▸ TASK OBJECTIVE:
Copy every line of the data in which the word "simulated" occurs.

(Data items)

☆ ☆ ☆

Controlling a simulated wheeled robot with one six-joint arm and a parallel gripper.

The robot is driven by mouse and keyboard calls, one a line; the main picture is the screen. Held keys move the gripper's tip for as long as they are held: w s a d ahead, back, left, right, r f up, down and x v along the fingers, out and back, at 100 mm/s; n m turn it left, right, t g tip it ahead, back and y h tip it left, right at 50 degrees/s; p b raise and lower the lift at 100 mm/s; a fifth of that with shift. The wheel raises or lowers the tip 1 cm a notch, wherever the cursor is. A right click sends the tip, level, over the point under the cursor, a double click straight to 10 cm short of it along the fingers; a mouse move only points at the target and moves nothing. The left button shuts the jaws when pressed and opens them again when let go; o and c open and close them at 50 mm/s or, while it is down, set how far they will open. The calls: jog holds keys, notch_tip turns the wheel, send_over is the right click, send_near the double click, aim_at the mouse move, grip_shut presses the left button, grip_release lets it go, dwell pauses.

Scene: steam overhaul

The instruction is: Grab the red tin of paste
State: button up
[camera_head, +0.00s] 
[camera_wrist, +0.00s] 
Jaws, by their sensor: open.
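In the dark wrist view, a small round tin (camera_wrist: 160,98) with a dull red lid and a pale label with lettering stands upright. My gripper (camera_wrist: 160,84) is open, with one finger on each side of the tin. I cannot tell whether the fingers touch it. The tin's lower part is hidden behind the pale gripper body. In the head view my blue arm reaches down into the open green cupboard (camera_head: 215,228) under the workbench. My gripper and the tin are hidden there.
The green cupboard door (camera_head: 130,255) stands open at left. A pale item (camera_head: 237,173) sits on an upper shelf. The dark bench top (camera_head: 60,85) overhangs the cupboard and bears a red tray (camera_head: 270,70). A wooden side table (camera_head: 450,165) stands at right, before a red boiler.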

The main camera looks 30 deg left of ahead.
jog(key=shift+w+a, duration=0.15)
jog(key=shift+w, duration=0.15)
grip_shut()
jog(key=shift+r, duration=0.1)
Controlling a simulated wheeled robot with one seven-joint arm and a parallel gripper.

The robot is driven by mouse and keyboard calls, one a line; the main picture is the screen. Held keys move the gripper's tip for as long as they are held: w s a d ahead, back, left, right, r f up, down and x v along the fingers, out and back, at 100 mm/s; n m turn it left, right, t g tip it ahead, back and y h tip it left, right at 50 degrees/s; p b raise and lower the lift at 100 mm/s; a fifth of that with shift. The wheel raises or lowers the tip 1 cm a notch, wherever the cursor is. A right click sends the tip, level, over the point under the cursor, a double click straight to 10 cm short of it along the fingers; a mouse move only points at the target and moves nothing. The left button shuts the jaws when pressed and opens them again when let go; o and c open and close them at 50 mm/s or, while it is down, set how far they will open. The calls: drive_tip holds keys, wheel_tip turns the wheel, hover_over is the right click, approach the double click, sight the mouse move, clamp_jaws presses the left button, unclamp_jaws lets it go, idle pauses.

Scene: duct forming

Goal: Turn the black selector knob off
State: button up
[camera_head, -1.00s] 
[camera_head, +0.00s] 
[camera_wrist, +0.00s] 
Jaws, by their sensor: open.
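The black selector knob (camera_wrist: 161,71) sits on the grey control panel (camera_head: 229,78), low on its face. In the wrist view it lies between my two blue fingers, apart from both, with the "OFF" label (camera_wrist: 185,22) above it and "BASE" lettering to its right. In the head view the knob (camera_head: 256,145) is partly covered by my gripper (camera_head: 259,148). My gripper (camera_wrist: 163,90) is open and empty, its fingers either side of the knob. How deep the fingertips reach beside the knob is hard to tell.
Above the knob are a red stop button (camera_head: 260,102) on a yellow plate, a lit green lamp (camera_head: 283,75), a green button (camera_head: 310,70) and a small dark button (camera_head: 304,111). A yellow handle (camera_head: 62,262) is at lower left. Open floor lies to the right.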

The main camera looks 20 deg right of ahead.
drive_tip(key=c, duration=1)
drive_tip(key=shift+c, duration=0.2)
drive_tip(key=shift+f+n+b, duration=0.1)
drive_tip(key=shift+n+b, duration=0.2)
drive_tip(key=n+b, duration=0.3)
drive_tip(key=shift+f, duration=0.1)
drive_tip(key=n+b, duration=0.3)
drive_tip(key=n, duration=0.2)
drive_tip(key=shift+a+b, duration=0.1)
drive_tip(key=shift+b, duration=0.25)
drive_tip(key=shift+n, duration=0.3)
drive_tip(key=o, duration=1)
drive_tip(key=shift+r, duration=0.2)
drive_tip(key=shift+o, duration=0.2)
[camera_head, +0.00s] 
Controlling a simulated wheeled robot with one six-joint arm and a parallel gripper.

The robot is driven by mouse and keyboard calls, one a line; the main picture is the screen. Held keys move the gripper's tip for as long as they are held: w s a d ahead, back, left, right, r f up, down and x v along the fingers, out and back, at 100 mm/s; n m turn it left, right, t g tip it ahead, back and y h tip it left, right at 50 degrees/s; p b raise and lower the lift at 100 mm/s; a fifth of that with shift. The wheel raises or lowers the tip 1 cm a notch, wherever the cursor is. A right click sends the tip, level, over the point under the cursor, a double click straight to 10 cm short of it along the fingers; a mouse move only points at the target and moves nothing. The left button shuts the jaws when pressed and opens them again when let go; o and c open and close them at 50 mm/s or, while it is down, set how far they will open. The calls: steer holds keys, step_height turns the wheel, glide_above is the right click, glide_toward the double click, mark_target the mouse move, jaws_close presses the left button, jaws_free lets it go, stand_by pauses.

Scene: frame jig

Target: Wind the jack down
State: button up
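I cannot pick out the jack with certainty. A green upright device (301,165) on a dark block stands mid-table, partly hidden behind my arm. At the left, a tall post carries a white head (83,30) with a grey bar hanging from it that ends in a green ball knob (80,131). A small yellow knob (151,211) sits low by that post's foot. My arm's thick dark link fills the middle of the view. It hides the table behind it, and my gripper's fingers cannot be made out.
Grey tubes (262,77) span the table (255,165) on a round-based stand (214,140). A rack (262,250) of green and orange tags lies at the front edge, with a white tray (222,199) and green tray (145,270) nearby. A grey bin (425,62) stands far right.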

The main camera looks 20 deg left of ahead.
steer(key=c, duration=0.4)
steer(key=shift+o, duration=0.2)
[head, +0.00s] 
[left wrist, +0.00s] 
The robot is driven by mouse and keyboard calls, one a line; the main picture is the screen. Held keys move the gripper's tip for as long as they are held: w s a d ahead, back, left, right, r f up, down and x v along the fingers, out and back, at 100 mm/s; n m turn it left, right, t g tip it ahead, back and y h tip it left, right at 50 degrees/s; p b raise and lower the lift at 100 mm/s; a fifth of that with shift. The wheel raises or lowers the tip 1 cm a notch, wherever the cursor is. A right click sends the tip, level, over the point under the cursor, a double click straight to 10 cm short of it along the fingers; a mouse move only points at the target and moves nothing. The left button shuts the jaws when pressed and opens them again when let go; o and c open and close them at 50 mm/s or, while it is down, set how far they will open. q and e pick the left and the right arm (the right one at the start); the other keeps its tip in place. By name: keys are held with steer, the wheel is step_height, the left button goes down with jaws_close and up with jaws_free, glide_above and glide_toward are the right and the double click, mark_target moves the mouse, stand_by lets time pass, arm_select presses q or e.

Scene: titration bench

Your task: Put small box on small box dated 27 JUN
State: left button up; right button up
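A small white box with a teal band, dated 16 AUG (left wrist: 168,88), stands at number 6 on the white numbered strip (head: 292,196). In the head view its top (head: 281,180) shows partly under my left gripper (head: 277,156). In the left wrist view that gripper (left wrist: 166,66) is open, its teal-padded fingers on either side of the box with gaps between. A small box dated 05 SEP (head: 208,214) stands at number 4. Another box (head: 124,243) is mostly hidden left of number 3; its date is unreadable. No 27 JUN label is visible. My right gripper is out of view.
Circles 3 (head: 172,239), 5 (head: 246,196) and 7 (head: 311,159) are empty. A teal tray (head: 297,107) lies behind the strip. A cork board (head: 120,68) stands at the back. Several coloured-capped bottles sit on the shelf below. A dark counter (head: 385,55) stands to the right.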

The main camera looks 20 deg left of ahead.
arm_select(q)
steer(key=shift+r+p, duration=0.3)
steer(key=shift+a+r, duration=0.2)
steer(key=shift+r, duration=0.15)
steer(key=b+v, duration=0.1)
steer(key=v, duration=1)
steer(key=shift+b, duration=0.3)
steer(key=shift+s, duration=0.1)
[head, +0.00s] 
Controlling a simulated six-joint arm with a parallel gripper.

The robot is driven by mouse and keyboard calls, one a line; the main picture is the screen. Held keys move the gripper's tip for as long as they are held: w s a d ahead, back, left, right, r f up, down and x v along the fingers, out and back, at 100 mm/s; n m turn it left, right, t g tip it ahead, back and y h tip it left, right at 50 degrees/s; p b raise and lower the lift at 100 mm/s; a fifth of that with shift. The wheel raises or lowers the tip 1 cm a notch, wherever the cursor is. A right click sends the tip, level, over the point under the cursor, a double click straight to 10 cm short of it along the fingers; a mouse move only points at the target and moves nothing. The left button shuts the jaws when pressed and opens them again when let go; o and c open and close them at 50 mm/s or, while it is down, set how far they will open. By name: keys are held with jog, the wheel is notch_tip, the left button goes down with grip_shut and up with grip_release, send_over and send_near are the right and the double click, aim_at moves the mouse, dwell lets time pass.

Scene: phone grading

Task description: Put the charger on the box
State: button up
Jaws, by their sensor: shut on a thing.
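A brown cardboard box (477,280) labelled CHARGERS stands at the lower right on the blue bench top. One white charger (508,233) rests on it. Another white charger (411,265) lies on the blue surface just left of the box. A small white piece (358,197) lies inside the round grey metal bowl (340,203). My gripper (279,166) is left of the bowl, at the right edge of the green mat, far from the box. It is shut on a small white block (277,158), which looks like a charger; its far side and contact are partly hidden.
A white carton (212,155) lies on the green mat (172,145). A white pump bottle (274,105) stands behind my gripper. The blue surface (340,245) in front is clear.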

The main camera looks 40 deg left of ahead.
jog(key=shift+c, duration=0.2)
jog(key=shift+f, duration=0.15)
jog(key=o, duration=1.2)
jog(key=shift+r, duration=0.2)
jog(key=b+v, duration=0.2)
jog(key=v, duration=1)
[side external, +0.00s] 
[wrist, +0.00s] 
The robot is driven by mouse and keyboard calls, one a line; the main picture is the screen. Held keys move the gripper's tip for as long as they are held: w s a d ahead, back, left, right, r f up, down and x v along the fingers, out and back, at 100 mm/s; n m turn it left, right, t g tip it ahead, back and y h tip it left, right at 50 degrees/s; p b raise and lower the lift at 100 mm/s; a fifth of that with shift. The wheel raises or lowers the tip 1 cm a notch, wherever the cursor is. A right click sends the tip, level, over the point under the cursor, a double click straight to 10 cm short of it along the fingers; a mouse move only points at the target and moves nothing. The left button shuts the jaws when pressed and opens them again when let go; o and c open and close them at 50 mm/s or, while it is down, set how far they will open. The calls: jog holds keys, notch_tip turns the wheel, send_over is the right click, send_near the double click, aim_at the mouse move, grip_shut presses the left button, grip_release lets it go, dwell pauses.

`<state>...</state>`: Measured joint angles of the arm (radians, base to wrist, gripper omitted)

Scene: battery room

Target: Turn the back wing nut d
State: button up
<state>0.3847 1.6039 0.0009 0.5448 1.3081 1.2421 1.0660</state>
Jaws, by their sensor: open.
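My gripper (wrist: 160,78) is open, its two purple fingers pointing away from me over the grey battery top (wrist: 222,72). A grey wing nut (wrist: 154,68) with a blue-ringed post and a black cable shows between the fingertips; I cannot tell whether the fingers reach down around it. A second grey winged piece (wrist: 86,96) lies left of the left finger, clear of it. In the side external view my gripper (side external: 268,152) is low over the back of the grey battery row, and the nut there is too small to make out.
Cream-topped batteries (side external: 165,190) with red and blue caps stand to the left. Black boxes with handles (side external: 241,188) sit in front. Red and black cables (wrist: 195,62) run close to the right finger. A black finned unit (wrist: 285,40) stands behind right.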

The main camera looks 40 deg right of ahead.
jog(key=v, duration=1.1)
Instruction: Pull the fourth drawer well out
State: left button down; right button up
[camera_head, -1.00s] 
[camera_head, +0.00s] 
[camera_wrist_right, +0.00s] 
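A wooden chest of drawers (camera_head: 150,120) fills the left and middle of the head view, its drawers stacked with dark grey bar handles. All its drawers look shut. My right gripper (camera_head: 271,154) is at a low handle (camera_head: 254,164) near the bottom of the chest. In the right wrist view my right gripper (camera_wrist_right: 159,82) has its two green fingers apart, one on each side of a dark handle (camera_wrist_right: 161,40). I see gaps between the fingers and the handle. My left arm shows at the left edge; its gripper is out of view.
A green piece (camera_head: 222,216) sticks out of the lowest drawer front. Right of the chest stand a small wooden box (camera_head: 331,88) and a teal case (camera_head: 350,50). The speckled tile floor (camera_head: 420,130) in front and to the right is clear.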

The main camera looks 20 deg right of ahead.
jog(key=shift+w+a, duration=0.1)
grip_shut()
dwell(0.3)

☆ ☆ ☆

▸ EXERCISE ANSWER:
Controlling a simulated wheeled robot with one six-joint arm and a parallel gripper.
Controlling a simulated wheeled robot with one seven-joint arm and a parallel gripper.
Controlling a simulated wheeled robot with one six-joint arm and a parallel gripper.
Controlling a simulated six-joint arm with a parallel gripper.

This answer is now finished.